Vespers uses echolocation to have four performers find their way to a location between them. Vespers may be the most experimental of all the pieces, because it has the most unpredictable variables: four human brains. The performers are blindfolded, holding these clicking, flashlight-looking instruments. Their perception is the one being altered, not ours. The aural experience is for them, not us. It’s like watching a researcher collect bugs in a jar. One performer stood out there for a while, and at some point a decision was made to bring them in. That was the outcome of the experiment. There’s no pleasure, but it is interesting, and resists categorization into good and bad, which is a good thing. Without climax, the weekend was over, and we walked away, and I felt good about it all.
Before that performance on Sunday, curator Jennifer Burress said, “We asked Alvin to come and he told us if he is still alive, he will be there.” Lucier is one of the last ones left, and the other ones are getting up there. I catch myself saying this all the time, that the last ones left are all almost dead, but it’s true, that history and a lot of histories from that period are coming to a close. So much “modern music” of the 20th century sounds dated, like a parody of the imagined future, but the ones I love resist that.
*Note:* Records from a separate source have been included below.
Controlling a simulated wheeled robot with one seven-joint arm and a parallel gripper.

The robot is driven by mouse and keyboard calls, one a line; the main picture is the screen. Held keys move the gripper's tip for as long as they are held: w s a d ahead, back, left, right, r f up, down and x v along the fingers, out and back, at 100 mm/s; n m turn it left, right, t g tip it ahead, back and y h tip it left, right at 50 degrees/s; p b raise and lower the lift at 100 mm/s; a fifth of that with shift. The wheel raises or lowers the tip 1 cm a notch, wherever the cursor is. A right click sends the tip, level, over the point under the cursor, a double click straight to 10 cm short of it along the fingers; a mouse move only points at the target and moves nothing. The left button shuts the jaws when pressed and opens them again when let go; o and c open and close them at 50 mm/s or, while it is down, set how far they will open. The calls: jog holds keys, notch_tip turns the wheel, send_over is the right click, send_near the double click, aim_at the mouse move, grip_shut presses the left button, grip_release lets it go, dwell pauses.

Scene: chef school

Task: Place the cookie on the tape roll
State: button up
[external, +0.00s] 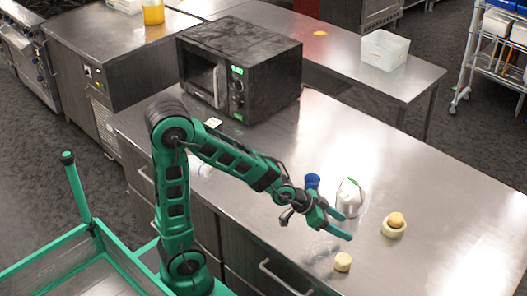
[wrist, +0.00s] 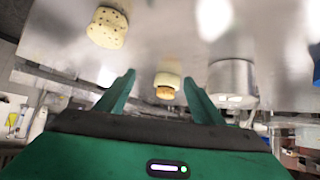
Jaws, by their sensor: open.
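A pale cream roll (external: 392,232), apparently the tape roll, stands on the steel counter right of my gripper (external: 347,226). A rounded tan piece (external: 396,218) rests on top of it. In the wrist view, which is upside down, the roll (wrist: 168,79) and tan piece (wrist: 166,93) show beyond and between my open, empty fingers (wrist: 159,80). A chunky pale-yellow round piece (external: 342,262) sits alone nearer the counter's front edge; its speckled surface shows in the wrist view (wrist: 107,28). I cannot tell for sure which piece is the cookie.
A pale metallic canister (external: 350,199) and a blue cup (external: 312,181) stand just behind my gripper. A dark microwave (external: 240,70) sits at the counter's far left. The right part of the counter (external: 450,215) is clear.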

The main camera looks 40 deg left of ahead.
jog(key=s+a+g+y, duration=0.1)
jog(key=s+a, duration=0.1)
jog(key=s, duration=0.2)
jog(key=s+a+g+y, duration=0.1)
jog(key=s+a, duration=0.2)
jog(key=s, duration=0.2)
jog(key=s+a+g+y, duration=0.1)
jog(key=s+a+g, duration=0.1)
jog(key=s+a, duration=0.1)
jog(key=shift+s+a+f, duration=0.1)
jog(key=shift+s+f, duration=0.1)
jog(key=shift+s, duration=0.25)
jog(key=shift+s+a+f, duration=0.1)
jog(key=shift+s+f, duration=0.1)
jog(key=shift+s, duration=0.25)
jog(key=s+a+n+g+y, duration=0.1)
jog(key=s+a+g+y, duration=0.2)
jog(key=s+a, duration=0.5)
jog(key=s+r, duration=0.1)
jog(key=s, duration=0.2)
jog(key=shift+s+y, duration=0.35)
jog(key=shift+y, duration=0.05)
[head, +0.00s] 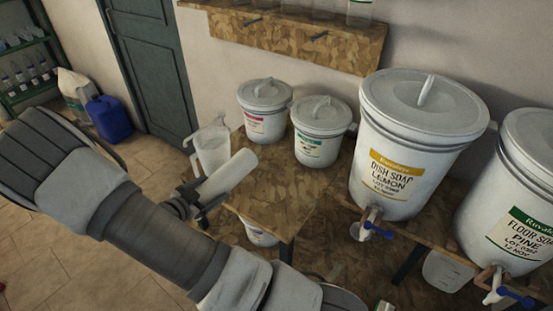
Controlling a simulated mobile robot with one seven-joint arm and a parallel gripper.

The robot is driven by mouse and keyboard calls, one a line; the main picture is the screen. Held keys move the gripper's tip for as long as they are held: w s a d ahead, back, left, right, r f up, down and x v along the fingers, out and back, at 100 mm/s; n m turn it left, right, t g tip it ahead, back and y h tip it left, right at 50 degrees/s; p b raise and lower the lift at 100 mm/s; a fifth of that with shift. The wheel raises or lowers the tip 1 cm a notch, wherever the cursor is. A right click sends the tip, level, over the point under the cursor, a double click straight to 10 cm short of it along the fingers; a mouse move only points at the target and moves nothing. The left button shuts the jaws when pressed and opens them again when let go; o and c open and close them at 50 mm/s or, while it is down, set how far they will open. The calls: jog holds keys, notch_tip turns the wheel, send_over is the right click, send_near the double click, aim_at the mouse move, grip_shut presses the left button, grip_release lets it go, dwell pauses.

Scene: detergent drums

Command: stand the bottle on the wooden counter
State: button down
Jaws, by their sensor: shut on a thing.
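A pale, whitish bottle (229,173) is held in my gripper (198,196), whose dark fingers are shut on its near-left end. The bottle lies tilted, its far end pointing up and right in the picture. It shows in front of the wooden counter (272,202), a mottled chipboard top; whether it touches the counter cannot be told. My arm hides part of the counter's front left.
A clear jug (212,147) stands at the counter's left end, close behind the bottle. Two lidded tubs (265,109) (320,132) stand at the back. Big drums marked dish soap (405,150) and floor soap (520,205) stand at right. The counter's middle is bare.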

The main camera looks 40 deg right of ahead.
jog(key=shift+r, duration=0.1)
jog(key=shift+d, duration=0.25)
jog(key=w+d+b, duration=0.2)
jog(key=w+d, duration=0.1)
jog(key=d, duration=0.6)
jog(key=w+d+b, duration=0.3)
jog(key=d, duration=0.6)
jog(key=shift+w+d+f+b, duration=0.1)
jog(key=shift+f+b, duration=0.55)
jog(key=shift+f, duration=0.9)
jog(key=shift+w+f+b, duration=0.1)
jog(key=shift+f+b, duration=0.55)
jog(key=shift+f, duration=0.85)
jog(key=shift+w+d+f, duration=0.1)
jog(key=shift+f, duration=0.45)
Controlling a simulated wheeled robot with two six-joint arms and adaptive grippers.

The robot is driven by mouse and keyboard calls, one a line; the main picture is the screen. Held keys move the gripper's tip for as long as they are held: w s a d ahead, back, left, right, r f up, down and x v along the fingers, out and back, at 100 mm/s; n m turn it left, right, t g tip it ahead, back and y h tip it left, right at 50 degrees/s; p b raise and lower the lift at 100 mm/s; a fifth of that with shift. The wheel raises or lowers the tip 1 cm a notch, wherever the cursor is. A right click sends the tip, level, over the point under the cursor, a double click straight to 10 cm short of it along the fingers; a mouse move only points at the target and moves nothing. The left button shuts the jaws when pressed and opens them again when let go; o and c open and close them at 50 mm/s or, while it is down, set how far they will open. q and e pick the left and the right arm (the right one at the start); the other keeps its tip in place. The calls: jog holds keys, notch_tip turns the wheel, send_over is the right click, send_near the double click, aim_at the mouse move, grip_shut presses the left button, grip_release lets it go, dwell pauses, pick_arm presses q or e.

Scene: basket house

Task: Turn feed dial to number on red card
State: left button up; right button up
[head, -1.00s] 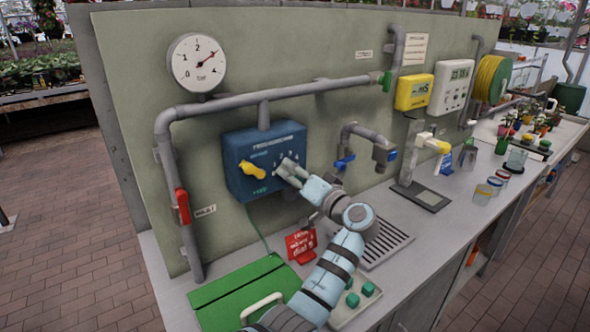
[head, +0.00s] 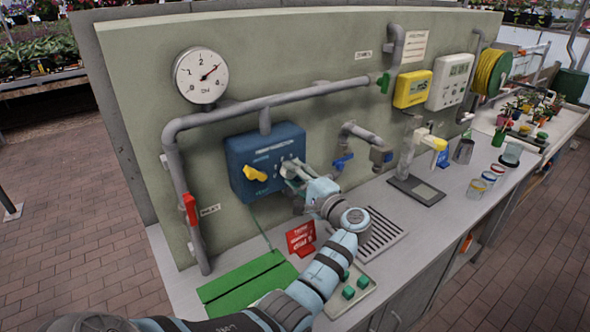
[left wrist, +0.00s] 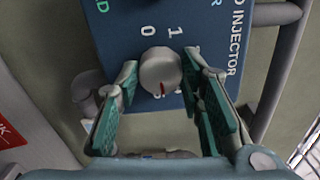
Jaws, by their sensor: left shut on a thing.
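The feed dial (left wrist: 160,70) is a round grey knob on the blue injector box (head: 240,152). In the left wrist view a short red mark shows on the knob's lower part, pointing down the picture. The numbers 0 and 1 show above the knob; the figures below it are partly hidden by the knob and finger. My left gripper (head: 291,172) is shut on the dial, with its green-padded fingers (left wrist: 160,64) on either side of the knob. The red card (head: 300,238) stands on the bench below the box; its number is too small to read surely. My right gripper is out of view.
A yellow handle (head: 255,173) sits on the box left of the dial. Grey pipes, a red lever (head: 190,208) and a blue-handled tap (head: 342,162) are near. A green board (head: 238,285) and a tray with green knobs (head: 348,292) lie in front.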

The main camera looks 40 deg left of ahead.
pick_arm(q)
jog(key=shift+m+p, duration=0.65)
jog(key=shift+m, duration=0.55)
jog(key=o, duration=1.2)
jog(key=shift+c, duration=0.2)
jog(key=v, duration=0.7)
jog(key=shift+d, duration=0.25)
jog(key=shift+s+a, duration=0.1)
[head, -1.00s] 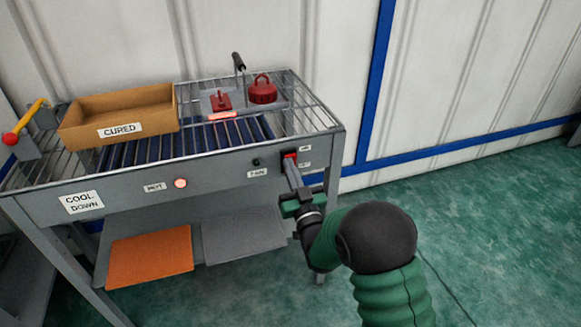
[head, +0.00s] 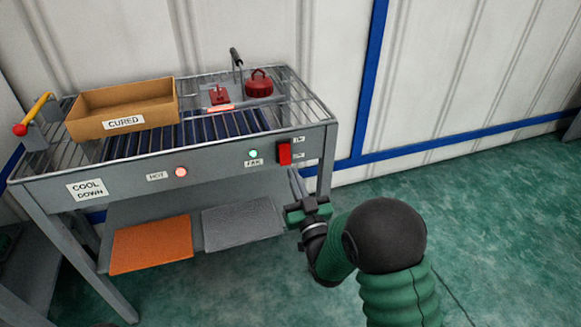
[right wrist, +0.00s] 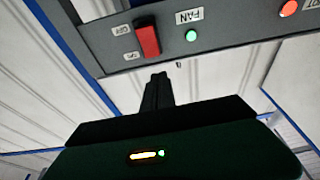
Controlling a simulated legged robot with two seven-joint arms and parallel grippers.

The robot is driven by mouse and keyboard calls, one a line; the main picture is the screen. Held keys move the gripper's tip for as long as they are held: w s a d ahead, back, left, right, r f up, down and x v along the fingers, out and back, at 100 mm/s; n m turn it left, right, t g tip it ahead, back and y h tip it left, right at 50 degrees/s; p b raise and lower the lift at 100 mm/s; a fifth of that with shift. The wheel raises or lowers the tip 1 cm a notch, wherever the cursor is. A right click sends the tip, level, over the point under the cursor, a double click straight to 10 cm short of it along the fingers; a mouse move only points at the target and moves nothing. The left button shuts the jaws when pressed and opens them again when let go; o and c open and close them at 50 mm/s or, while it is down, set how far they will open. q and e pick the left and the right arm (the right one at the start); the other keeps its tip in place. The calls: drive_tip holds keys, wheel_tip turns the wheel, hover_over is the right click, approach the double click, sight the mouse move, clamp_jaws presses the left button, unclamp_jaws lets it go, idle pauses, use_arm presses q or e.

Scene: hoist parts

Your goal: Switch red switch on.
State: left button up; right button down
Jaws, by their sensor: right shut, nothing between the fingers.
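The red switch (head: 284,152) is a rocker on the front panel of the grey cool down table, at its right end. It also shows in the right wrist view (right wrist: 147,39), beside the FAN label. The fan lamp (head: 253,153) glows green, and it glows green in the right wrist view (right wrist: 191,35) too. My right gripper (head: 293,172) is shut and empty. Its fingertips are just below the switch and apart from it; in the right wrist view the shut fingers (right wrist: 158,80) point toward the panel. My left gripper is not in view.
The cool down table (head: 130,167) carries a CURED box (head: 90,128), a red weight (head: 259,83) and a smaller red part (head: 219,95). The hot lamp (head: 181,172) glows red. Orange (head: 151,244) and grey (head: 242,220) mats lie on its lower shelf. The floor at right is clear.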

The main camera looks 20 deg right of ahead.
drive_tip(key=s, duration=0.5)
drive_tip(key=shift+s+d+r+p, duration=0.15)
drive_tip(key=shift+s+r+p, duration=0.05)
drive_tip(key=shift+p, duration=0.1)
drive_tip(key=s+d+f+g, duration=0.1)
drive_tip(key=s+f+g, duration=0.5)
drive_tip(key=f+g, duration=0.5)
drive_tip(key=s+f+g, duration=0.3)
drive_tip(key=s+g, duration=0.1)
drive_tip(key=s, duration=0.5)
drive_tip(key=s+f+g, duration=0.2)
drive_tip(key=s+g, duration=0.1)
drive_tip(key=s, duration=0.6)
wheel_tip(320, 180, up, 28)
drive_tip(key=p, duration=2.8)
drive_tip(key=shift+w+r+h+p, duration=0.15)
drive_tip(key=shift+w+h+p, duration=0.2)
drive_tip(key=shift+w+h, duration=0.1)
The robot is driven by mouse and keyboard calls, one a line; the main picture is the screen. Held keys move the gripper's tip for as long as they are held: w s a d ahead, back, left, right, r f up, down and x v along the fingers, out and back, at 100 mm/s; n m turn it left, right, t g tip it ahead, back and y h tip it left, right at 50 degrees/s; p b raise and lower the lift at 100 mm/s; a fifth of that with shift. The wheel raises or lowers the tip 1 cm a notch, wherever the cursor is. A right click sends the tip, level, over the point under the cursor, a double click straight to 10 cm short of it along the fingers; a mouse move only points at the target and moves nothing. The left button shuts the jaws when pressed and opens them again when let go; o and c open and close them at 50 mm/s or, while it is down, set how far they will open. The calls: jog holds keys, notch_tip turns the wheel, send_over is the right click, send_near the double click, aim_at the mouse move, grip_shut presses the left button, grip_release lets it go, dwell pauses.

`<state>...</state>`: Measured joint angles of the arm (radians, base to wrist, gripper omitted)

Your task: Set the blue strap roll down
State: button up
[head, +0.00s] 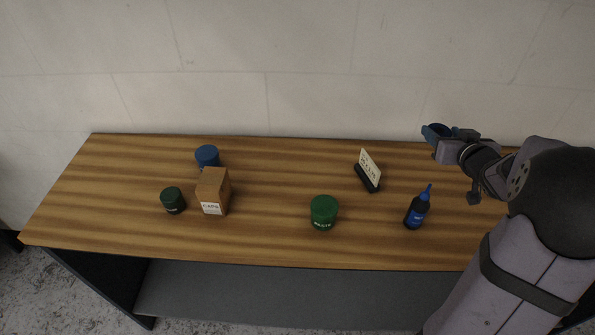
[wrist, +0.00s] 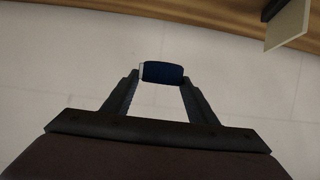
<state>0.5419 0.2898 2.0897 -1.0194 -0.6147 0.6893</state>
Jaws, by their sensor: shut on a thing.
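The blue strap roll (wrist: 163,72) is pinched between the fingertips of my gripper (wrist: 160,80) in the wrist view, with a pale strip at its left end. In the head view my gripper (head: 437,137) is raised above the back right part of the wooden table (head: 270,245). The dark blue roll (head: 439,129) shows at its tip, partly hidden by the fingers. The roll is apart from the table, and the wall is behind it.
A tilted sign (head: 370,167) and a dark bottle with blue nozzle (head: 416,210) stand nearest. A green jar (head: 324,212) is mid-table. A caps box (head: 214,190), blue cylinder (head: 207,154) and dark green jar (head: 173,202) stand left.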

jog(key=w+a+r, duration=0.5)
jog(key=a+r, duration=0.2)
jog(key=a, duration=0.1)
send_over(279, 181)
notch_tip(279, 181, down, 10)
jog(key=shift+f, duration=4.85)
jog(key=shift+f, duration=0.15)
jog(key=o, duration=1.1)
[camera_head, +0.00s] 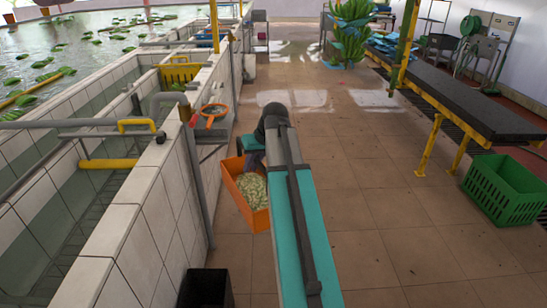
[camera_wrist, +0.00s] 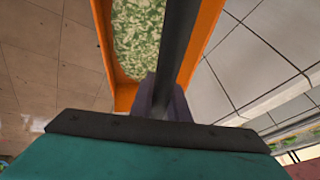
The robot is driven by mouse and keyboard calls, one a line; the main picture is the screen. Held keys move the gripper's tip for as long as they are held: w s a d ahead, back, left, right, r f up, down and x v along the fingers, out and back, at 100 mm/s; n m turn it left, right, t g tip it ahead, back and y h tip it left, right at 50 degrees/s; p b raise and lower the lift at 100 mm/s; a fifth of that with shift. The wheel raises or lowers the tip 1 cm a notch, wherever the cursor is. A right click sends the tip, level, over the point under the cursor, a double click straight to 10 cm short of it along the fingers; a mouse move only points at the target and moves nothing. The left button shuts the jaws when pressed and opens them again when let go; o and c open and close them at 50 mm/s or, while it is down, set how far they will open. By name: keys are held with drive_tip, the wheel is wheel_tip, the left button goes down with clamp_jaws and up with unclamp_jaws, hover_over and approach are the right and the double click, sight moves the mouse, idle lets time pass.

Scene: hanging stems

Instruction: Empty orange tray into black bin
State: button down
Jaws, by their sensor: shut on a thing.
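The orange tray (camera_head: 259,219) is beside the tiled wall, left of my arm, and holds many small pale green pieces (camera_head: 251,188). In the wrist view the tray (camera_wrist: 103,40) lies ahead of my gripper (camera_wrist: 163,103), with the pale green pieces (camera_wrist: 136,35) inside it. The tray's right part is hidden behind my arm in the head view. The black bin (camera_head: 206,287) stands at the bottom, near the wall's foot, cut by the picture edge.
Tiled water basins (camera_head: 150,200) with grey pipes border the left. Green banana bunches (camera_head: 351,35) hang at the back. The tiled floor (camera_head: 390,210) right of my arm is clear.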

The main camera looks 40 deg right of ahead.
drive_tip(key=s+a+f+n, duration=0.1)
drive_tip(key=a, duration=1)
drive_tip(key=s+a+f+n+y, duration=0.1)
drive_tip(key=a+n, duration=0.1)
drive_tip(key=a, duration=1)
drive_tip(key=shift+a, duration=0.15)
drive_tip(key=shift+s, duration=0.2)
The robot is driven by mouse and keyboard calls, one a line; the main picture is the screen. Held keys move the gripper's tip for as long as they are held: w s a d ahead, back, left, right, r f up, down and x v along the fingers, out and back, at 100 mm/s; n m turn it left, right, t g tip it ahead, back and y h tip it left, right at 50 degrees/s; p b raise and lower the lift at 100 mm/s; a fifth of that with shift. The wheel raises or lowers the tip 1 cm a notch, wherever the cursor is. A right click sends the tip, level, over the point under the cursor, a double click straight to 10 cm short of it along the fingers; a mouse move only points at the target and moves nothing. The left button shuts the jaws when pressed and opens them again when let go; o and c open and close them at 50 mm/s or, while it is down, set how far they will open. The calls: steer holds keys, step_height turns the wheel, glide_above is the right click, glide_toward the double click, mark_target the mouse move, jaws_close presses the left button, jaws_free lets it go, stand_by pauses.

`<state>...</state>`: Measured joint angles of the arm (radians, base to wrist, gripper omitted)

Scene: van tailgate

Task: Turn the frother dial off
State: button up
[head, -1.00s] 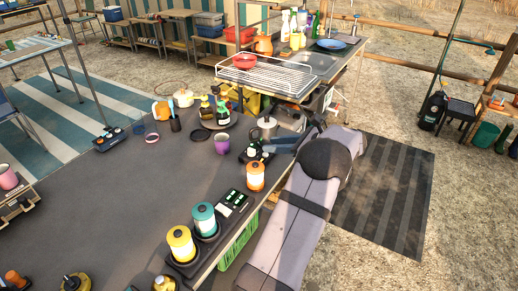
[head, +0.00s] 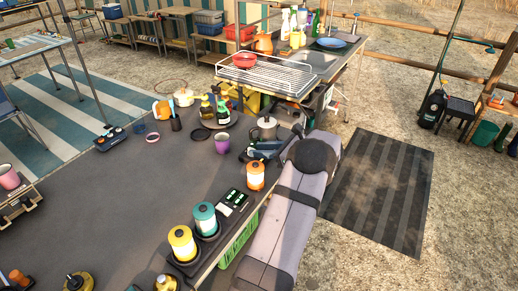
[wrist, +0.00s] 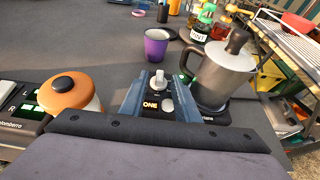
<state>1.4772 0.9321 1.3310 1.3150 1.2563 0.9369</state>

Feldman pieces could have been made a hundred years ago or could be made tomorrow, it is its own level of art. Sitting in the room hearing I am sitting in a room felt as new to me as it must have felt for someone sitting there listening to it 30 years ago. Lucier’s music is experimental, and it has a special place in the history of experimental music. It is, and will continue to be, worth our thought, time, and attention to revisit these works today and tomorrow.